Goal:
In the listing below, find the line with "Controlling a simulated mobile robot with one", then repeat exactly every line from the top through that one.

Supplied records:
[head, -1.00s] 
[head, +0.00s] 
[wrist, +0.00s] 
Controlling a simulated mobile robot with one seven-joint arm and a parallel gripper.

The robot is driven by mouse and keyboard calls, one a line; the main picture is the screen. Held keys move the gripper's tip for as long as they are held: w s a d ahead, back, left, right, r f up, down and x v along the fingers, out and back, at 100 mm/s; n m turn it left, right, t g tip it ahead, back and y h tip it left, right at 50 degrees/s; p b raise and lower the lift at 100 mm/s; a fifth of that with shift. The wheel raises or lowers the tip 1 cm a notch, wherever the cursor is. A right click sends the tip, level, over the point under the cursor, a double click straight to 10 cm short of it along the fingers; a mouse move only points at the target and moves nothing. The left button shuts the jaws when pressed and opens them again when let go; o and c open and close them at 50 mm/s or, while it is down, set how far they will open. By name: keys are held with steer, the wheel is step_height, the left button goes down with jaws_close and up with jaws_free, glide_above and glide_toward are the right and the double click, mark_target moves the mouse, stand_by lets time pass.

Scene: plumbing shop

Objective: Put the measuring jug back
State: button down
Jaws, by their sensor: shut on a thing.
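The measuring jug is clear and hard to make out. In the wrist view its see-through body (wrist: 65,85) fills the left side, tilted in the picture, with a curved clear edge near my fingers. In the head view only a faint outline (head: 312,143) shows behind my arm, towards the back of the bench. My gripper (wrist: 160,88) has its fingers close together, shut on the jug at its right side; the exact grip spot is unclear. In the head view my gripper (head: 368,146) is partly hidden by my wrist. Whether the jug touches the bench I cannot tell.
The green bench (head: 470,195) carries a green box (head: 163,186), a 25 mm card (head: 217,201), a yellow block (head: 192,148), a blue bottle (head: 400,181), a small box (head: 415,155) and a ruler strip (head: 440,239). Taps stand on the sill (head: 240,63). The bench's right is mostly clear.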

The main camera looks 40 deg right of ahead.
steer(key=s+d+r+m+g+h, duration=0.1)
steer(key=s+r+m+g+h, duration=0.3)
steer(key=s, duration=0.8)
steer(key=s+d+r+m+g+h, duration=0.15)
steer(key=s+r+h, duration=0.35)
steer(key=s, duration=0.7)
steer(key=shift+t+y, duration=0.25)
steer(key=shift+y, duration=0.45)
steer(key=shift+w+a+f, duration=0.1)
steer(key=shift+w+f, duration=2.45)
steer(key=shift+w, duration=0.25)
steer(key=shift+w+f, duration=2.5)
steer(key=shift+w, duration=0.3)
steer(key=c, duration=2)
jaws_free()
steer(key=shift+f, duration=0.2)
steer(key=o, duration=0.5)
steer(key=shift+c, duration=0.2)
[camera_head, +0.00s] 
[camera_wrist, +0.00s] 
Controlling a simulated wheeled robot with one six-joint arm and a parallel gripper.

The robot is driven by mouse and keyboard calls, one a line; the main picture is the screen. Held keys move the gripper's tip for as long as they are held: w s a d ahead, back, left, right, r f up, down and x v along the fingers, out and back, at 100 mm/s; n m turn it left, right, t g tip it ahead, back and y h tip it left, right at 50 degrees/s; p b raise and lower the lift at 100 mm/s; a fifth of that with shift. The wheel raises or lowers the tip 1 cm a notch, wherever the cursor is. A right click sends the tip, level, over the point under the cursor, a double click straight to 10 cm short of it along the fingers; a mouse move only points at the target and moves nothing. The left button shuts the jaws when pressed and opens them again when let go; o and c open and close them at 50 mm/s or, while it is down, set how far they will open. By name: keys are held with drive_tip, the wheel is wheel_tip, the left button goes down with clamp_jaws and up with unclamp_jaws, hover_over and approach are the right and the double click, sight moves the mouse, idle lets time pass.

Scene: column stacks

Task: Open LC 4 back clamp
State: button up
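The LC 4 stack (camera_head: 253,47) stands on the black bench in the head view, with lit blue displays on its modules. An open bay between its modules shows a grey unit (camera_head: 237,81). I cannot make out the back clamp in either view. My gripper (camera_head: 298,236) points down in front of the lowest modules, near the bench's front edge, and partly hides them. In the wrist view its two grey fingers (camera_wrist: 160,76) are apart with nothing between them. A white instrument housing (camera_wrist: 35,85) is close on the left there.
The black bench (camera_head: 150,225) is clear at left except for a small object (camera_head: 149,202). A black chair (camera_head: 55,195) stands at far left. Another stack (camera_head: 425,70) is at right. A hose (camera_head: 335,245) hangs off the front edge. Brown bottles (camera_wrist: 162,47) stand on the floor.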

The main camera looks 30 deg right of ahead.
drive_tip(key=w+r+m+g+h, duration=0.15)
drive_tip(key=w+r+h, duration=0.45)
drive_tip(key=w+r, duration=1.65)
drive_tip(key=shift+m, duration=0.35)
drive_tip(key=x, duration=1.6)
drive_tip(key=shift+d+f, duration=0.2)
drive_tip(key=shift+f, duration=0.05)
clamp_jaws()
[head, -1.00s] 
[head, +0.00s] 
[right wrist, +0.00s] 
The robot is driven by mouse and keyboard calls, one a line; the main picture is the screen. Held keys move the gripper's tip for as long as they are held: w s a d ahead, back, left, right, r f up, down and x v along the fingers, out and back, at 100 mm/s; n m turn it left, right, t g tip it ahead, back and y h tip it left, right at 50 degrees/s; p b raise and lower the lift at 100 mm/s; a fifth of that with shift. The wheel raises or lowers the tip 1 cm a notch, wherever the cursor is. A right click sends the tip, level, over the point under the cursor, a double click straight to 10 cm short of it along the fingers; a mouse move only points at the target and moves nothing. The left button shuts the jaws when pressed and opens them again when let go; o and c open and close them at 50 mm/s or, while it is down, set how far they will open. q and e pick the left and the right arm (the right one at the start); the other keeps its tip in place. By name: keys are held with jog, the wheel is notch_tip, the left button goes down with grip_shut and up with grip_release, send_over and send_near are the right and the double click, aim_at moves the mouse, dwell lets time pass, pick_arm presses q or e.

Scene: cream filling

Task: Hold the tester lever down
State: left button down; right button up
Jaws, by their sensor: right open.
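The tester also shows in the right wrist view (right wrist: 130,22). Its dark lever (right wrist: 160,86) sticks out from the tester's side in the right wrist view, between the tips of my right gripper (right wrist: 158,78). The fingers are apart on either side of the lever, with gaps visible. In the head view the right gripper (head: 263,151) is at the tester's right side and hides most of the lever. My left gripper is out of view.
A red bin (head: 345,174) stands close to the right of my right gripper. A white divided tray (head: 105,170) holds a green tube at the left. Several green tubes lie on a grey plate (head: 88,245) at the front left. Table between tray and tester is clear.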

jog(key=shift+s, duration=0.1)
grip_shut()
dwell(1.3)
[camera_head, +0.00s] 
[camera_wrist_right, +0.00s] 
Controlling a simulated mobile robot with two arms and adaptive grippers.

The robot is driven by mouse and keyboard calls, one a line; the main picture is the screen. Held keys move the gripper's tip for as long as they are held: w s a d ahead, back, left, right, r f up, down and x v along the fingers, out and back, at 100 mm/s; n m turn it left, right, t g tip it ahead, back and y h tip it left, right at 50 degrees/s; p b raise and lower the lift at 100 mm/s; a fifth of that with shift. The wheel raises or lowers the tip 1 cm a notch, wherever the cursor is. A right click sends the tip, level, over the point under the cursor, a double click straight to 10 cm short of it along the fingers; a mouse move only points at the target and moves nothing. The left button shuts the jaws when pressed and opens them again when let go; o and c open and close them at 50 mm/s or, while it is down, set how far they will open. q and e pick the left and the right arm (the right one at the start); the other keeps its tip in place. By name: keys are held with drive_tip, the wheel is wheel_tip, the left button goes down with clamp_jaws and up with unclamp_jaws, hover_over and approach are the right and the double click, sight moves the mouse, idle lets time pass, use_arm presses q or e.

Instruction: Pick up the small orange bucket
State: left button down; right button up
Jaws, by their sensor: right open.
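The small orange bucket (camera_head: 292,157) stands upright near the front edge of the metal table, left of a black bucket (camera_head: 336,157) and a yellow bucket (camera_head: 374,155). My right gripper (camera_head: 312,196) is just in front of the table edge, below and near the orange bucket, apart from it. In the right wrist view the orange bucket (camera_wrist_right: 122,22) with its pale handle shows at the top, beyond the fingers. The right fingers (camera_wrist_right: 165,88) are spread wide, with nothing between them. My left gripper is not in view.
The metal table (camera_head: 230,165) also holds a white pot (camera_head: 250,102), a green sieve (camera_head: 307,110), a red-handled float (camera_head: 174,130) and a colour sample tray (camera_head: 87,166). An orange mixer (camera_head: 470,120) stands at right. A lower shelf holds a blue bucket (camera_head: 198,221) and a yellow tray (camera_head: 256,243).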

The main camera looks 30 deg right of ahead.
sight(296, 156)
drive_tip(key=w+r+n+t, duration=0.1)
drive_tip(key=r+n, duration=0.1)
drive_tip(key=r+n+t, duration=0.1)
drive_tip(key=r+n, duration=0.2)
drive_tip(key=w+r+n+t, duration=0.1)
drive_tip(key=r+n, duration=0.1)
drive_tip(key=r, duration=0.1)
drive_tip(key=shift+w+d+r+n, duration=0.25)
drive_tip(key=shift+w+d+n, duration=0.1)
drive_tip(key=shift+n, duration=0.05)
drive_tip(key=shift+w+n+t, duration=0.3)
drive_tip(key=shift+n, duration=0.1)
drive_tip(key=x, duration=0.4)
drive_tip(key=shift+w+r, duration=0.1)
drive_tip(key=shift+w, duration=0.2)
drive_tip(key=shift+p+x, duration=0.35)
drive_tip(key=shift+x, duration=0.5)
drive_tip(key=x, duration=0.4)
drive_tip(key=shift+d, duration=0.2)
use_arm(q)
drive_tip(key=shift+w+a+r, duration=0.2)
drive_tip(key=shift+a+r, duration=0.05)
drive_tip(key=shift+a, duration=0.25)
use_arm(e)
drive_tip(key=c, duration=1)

Correct output:
[head, -1.00s] 
[head, +0.00s] 
[wrist, +0.00s] 
Controlling a simulated mobile robot with one seven-joint arm and a parallel gripper.

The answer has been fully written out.